Le réemploi fait partie de ces démarches " innovantes " pour lesquelles nous manquons encore de visibilité et de cadre réglementaire bien précis. Mais si le fait d'utiliser un matériau déposé sur un autre chantier relève de pratiques non courantes, l'entreprise est-elle non-couverte pour autant ? Pas si sûr.
En théorie, l'indemnité perçue en cas de sinistre pourrait se trouver dévaluée du fait d'une erreur de déclaration concernant la nature courante ou non courante des techniques employées. La sanction de l'erreur est alors proportionnelle à la sous-estimation du taux de prime.

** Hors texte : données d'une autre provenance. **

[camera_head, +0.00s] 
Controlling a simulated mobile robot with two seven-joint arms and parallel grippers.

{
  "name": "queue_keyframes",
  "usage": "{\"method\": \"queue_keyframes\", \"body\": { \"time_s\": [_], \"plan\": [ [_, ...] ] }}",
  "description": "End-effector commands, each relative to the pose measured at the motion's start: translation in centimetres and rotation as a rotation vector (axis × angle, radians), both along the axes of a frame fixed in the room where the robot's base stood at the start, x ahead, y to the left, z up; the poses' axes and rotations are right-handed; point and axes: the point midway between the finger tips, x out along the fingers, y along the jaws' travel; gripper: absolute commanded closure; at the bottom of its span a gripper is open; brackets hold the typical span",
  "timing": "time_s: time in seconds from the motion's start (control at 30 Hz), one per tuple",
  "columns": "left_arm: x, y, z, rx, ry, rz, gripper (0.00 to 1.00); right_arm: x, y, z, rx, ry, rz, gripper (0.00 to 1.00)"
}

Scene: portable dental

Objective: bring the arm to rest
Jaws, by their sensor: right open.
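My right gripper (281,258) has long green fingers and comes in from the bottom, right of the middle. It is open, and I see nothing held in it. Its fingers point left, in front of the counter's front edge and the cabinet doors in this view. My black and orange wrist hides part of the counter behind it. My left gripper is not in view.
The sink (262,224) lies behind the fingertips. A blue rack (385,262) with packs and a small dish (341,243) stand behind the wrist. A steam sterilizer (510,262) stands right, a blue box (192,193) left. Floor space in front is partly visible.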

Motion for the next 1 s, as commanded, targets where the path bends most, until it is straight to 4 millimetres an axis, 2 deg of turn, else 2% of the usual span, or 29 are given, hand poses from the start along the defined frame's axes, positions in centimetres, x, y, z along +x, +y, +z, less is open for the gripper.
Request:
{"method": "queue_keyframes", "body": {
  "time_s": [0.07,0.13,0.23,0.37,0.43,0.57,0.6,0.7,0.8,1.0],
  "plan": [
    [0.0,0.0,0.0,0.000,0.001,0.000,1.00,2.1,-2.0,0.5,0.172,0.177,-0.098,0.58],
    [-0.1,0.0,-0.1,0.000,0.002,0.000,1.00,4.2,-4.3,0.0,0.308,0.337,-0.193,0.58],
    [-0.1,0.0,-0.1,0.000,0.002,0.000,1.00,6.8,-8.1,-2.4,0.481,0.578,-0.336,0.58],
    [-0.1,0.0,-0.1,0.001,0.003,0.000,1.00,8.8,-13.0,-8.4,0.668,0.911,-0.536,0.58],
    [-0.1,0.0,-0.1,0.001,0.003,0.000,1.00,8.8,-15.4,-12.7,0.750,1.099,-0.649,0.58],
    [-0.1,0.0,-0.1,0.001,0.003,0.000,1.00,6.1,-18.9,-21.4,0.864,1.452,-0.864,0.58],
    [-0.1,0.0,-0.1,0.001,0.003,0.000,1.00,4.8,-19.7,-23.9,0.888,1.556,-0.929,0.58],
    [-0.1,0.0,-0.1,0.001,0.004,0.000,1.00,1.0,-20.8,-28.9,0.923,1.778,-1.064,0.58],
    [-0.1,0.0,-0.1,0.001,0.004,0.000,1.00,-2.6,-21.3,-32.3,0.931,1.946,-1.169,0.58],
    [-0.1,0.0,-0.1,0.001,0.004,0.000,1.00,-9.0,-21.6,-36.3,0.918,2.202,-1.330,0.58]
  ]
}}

Par ailleurs, les activités couvertes par la police d'assurance ne devraient pas faire l'objet de restrictions en vertu des techniques de mises en oeuvre. C'est du moins en ce sens que la Cour de cassation a tranché en 2008. En somme, la jurisprudence tend à accorder plus d'importance à l'objet de l'activité couverte, qu'aux modalités d'exécution de l'activité déclarée à l'assureur.
Pourquoi le réemploi relèverait-il des techniques non courantes ?
Le classement aux techniques non courantes du réemploi n'a rien d'évident. A première vue, il pourrait se justifier par le fait que les produits réemployés à proprement parler ne soient pas mentionnés dans les documents techniques unifiés (DTU). Ces matériaux n'entrent pas non plus dans le champ des référentiels applicables aux produits neufs.
D'aucuns pourraient rétorquer que les DTU ne précisent pas non plus qu'il faille obligatoirement utiliser des produits non-issus du réemploi... Quant au caractère " neuf " du produit, il arrive que les matériaux issus de la filière du réemploi proviennent des surplus inutilisés.
Autre critère pouvant être prévu par les DTU : la norme NF. Or, celle-ci concerne la vaste majorité des matériaux réemployés, exception faite des sites de dépose plus anciens. Alors que faire ?
Pour l'instant, une approche au cas par cas
Compte tenu de la variété des matériaux, des configurations et de l'historique des éléments propre à chaque site de dépose, la stratégie qui l'emporte est celle du cas par cas.
L'assurabilité de la démarche est évaluée chantier par chantier selon l'état des matériaux et des équipements mobilisés. Toute la question pour l'assureur est de savoir à quel point un produit déposé et réinstallé peut assumer ses fonctions dans des conditions autres que celles initialement prévues. Les pratiques d'évaluation du réemploi se déroulent en plusieurs temps : l'analyse du gisement de matériaux disponibles ; la description des conditions de réinstallation des matériaux ; et la définition des performances attendues sur le nouveau site.
Les gisements de réemploi sont préalablement validés avec, le cas échéant, la réalisation de tests complémentaires pour s'assurer que les produits identifiés puissent effectivement être réemployés in situ ou ex-situ.
Le caractère réemployable dépend aussi de la maîtrise des différents maillons de la chaîne de valorisation. La dépose ne doit pas endommager les matériaux. Le conditionnement, le stockage et le transport doivent préserver l'intégrité du produit déposé jusqu'à sa livraison sur le site de réinstallation.
Ce que l'assureur attend, ce sont des analyses de risque, des essais techniques... En somme, des données concrètes qui peuvent valider le réemploi.